=== Written problem ===
In the material below, identify each line bearing the word "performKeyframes". Reproduce those lines.

#### Provided material ####

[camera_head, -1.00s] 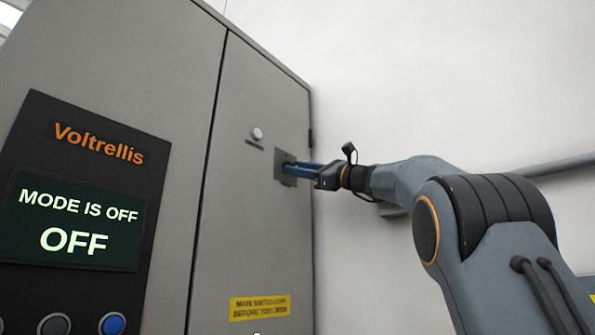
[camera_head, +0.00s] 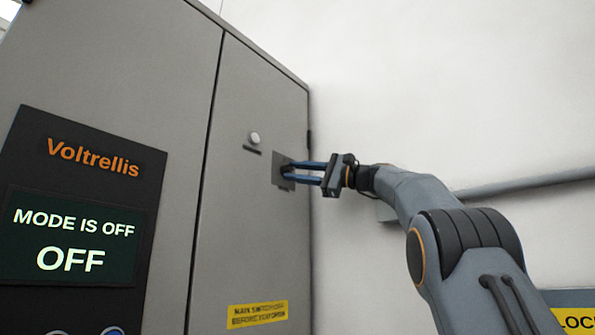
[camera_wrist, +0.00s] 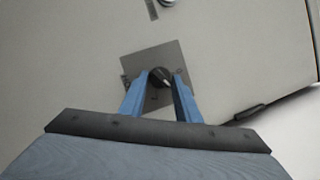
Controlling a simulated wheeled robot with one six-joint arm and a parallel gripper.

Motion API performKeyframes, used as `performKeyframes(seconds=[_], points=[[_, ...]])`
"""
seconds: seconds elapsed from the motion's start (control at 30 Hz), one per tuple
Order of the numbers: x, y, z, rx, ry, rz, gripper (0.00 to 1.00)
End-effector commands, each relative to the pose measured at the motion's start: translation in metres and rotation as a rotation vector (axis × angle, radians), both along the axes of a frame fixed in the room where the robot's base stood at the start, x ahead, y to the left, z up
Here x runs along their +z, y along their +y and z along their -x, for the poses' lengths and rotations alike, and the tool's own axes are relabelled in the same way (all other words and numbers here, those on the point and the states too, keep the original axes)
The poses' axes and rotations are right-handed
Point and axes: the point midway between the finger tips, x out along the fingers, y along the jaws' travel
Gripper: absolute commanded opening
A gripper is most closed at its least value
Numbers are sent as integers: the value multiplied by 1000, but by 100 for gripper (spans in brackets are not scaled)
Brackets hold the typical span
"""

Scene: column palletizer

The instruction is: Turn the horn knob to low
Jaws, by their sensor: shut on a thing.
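A dark round knob (camera_wrist: 160,77) with a pale mark sits on a square grey plate (camera_wrist: 175,58) on the cabinet door. The plate also shows in the head view (camera_head: 279,180), near the door's right edge. My gripper (camera_wrist: 158,82) has its two blue fingers on either side of the knob, shut on it. In the head view my gripper (camera_head: 288,172) reaches the plate from the right. The fingers partly hide the knob, and no horn or low label is readable.
A pale round button (camera_head: 254,138) is above and left of the plate. The black Voltrellis panel's display (camera_head: 70,240) reads "MODE IS OFF". A yellow label (camera_head: 257,314) is low on the door. A grey pipe (camera_head: 525,185) runs along the white wall.

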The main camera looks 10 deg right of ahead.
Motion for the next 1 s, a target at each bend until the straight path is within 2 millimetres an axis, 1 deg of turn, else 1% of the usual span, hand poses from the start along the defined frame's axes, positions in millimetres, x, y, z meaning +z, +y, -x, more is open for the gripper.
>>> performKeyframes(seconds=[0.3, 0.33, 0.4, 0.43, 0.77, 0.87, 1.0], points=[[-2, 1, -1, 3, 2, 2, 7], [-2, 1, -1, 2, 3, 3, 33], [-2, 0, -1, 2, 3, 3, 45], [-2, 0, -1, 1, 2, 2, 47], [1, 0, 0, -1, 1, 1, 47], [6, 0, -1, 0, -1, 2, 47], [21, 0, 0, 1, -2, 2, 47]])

####

=== Exercise answer ===
Motion API performKeyframes, used as `performKeyframes(seconds=[_], points=[[_, ...]])`
>>> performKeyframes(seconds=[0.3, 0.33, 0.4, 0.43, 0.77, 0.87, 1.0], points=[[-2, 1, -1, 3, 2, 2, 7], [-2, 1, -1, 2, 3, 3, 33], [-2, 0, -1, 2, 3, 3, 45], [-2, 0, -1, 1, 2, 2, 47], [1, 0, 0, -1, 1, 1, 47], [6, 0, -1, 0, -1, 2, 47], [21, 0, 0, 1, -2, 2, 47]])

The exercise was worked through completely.